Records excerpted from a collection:
>> Start
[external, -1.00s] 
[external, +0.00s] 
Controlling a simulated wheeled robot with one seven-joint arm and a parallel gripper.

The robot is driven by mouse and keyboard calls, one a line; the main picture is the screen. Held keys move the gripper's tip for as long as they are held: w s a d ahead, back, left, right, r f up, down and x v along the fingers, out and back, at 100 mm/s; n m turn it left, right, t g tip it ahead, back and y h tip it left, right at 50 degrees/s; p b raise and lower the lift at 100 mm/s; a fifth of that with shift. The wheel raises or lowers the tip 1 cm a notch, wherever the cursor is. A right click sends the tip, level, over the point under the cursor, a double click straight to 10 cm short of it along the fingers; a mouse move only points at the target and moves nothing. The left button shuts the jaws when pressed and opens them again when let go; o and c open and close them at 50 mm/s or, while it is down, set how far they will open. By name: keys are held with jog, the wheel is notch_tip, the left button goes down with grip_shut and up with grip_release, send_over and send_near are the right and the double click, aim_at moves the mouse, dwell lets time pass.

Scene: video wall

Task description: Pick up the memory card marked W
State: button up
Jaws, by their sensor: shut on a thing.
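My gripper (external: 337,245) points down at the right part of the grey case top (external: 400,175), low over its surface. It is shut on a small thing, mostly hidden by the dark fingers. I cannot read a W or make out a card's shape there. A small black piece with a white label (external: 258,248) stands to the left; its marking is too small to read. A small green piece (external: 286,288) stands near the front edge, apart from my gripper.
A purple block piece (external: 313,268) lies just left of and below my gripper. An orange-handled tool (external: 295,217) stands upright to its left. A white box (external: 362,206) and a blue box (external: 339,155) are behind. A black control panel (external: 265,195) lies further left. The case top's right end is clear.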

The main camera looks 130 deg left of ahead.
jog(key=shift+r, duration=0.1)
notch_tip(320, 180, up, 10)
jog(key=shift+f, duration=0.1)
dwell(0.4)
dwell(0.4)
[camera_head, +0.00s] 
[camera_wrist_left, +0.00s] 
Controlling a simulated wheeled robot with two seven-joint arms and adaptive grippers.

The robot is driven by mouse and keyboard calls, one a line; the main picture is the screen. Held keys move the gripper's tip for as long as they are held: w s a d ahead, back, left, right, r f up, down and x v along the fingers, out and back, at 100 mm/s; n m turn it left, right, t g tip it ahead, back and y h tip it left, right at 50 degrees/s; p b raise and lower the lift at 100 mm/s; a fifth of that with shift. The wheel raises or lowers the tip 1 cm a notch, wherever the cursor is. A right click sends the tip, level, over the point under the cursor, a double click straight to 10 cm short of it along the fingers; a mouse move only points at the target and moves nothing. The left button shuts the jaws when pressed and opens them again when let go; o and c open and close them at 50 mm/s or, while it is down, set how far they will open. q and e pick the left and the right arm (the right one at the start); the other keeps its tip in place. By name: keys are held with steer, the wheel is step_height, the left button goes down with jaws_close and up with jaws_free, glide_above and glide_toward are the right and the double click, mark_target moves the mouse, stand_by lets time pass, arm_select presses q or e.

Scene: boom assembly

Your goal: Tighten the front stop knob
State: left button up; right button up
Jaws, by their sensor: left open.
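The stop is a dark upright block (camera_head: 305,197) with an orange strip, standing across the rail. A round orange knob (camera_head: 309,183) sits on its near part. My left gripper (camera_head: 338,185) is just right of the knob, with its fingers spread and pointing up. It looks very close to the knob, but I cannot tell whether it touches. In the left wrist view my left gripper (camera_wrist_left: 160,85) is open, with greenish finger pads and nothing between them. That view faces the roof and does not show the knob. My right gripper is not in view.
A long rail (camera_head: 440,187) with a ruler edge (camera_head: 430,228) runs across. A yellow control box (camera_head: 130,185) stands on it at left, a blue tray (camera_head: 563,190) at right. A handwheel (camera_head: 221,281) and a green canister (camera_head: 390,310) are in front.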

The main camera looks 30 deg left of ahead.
>> End
**GOAL:** Return what is listed above, exactly and completely.

**SOLUTION FOR THIS EXERCISE:**
[external, -1.00s] 
[external, +0.00s] 
Controlling a simulated wheeled robot with one seven-joint arm and a parallel gripper.

The robot is driven by mouse and keyboard calls, one a line; the main picture is the screen. Held keys move the gripper's tip for as long as they are held: w s a d ahead, back, left, right, r f up, down and x v along the fingers, out and back, at 100 mm/s; n m turn it left, right, t g tip it ahead, back and y h tip it left, right at 50 degrees/s; p b raise and lower the lift at 100 mm/s; a fifth of that with shift. The wheel raises or lowers the tip 1 cm a notch, wherever the cursor is. A right click sends the tip, level, over the point under the cursor, a double click straight to 10 cm short of it along the fingers; a mouse move only points at the target and moves nothing. The left button shuts the jaws when pressed and opens them again when let go; o and c open and close them at 50 mm/s or, while it is down, set how far they will open. By name: keys are held with jog, the wheel is notch_tip, the left button goes down with grip_shut and up with grip_release, send_over and send_near are the right and the double click, aim_at moves the mouse, dwell lets time pass.

Scene: video wall

Task description: Pick up the memory card marked W
State: button up
Jaws, by their sensor: shut on a thing.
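My gripper (external: 337,245) points down at the right part of the grey case top (external: 400,175), low over its surface. It is shut on a small thing, mostly hidden by the dark fingers. I cannot read a W or make out a card's shape there. A small black piece with a white label (external: 258,248) stands to the left; its marking is too small to read. A small green piece (external: 286,288) stands near the front edge, apart from my gripper.
A purple block piece (external: 313,268) lies just left of and below my gripper. An orange-handled tool (external: 295,217) stands upright to its left. A white box (external: 362,206) and a blue box (external: 339,155) are behind. A black control panel (external: 265,195) lies further left. The case top's right end is clear.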

The main camera looks 130 deg left of ahead.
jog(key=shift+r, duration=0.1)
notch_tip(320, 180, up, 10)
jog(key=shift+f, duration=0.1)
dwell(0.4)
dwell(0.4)
[camera_head, +0.00s] 
[camera_wrist_left, +0.00s] 
Controlling a simulated wheeled robot with two seven-joint arms and adaptive grippers.

The robot is driven by mouse and keyboard calls, one a line; the main picture is the screen. Held keys move the gripper's tip for as long as they are held: w s a d ahead, back, left, right, r f up, down and x v along the fingers, out and back, at 100 mm/s; n m turn it left, right, t g tip it ahead, back and y h tip it left, right at 50 degrees/s; p b raise and lower the lift at 100 mm/s; a fifth of that with shift. The wheel raises or lowers the tip 1 cm a notch, wherever the cursor is. A right click sends the tip, level, over the point under the cursor, a double click straight to 10 cm short of it along the fingers; a mouse move only points at the target and moves nothing. The left button shuts the jaws when pressed and opens them again when let go; o and c open and close them at 50 mm/s or, while it is down, set how far they will open. q and e pick the left and the right arm (the right one at the start); the other keeps its tip in place. By name: keys are held with steer, the wheel is step_height, the left button goes down with jaws_close and up with jaws_free, glide_above and glide_toward are the right and the double click, mark_target moves the mouse, stand_by lets time pass, arm_select presses q or e.

Scene: boom assembly

Your goal: Tighten the front stop knob
State: left button up; right button up
Jaws, by their sensor: left open.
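The stop is a dark upright block (camera_head: 305,197) with an orange strip, standing across the rail. A round orange knob (camera_head: 309,183) sits on its near part. My left gripper (camera_head: 338,185) is just right of the knob, with its fingers spread and pointing up. It looks very close to the knob, but I cannot tell whether it touches. In the left wrist view my left gripper (camera_wrist_left: 160,85) is open, with greenish finger pads and nothing between them. That view faces the roof and does not show the knob. My right gripper is not in view.
A long rail (camera_head: 440,187) with a ruler edge (camera_head: 430,228) runs across. A yellow control box (camera_head: 130,185) stands on it at left, a blue tray (camera_head: 563,190) at right. A handwheel (camera_head: 221,281) and a green canister (camera_head: 390,310) are in front.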

The main camera looks 30 deg left of ahead.

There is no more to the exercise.